Le 28 juin 1793, trois hommes se retrouvèrent en toute discrétion, à Paris, dans l’arrière-salle d’un café de la rue du Paon. L’un pâle, grave, bien mis, le regard froid ; l’autre énorme, débraillé, le visage vérolé ; le dernier ratatiné, difforme, le teint jaune et les yeux injectés de sang. « Le premier de ces hommes s’appelait Robespierre, le second Danton, le troisième Marat », écrit Victor Hugo. Cette rencontre parfaitement imaginaire entre des personnages bien réels constitue l’un des plus saisissants morceaux de bravoure de son roman
Quatre-vingt-treize. Trois visions, trois incarnations de la Révolution s’y affrontent.
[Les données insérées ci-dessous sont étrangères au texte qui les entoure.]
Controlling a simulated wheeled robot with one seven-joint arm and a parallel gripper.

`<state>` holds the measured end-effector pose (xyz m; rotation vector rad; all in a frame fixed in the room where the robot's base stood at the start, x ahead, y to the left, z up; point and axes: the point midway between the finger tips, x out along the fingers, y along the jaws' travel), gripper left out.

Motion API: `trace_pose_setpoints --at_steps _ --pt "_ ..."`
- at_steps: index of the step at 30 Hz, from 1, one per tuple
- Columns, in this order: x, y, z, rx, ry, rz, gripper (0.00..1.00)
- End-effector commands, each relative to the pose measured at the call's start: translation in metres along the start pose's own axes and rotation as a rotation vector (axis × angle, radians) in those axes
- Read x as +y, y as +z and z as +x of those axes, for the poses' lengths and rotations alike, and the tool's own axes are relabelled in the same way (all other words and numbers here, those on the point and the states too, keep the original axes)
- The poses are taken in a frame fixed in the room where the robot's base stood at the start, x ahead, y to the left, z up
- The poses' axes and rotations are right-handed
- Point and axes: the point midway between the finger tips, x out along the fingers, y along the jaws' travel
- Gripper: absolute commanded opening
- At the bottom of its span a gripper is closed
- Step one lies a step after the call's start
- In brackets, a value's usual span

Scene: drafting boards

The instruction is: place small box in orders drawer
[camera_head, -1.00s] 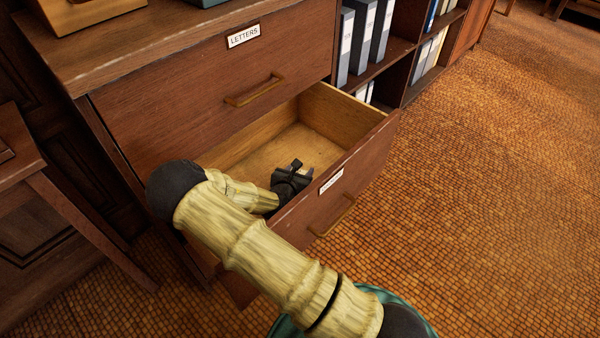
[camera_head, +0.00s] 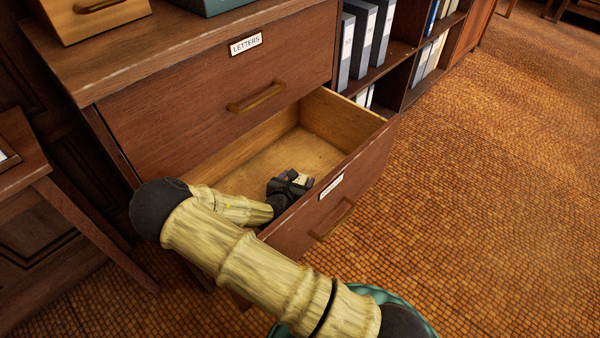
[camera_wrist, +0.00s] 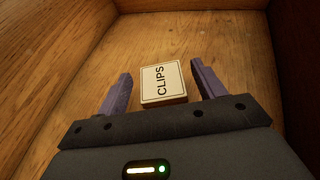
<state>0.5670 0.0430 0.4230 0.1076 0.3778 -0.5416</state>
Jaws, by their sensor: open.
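The small box (camera_wrist: 163,82) is pale with a dark border and the word CLIPS. In the wrist view it lies on the wooden floor of the open drawer (camera_head: 332,127). My gripper (camera_wrist: 159,88) is open, with one purple finger on each side of the box and a visible gap to each. In the head view my gripper (camera_head: 290,181) is inside the drawer near its front panel, and the box is mostly hidden there. The drawer's front label (camera_head: 331,187) is too small to read.
A shut drawer labelled LETTERS (camera_head: 246,44) is directly above. A wooden box (camera_head: 88,17) and a teal box (camera_head: 212,4) stand on the cabinet top. Binders (camera_head: 362,40) fill the shelf to the right. The tiled floor (camera_head: 480,200) at right is clear.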

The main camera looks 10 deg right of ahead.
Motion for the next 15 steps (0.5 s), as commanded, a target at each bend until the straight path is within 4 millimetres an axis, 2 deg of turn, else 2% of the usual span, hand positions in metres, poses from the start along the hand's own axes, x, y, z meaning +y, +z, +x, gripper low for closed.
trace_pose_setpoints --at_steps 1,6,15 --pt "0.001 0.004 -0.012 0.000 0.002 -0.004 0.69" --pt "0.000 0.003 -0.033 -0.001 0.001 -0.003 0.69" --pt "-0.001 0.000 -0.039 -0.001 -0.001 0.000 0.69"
Leur dialogue s’étend sur près de vingt pages : des tirades éblouissantes y alternent avec des passes d’armes plus courtes. Le lecteur en redemande, et pourtant il s’agit là d’une digression. L’action principale de Quatre-vingt-treize se déroule au loin, en Vendée, et met en scène des personnages fictifs.
Victor Hugo était à bien des égards l’audace faite plume, mais il attendit d’avoir 70 ans pour oser enfin s’attaquer à la Révolution française et, quand il le fit, il ne...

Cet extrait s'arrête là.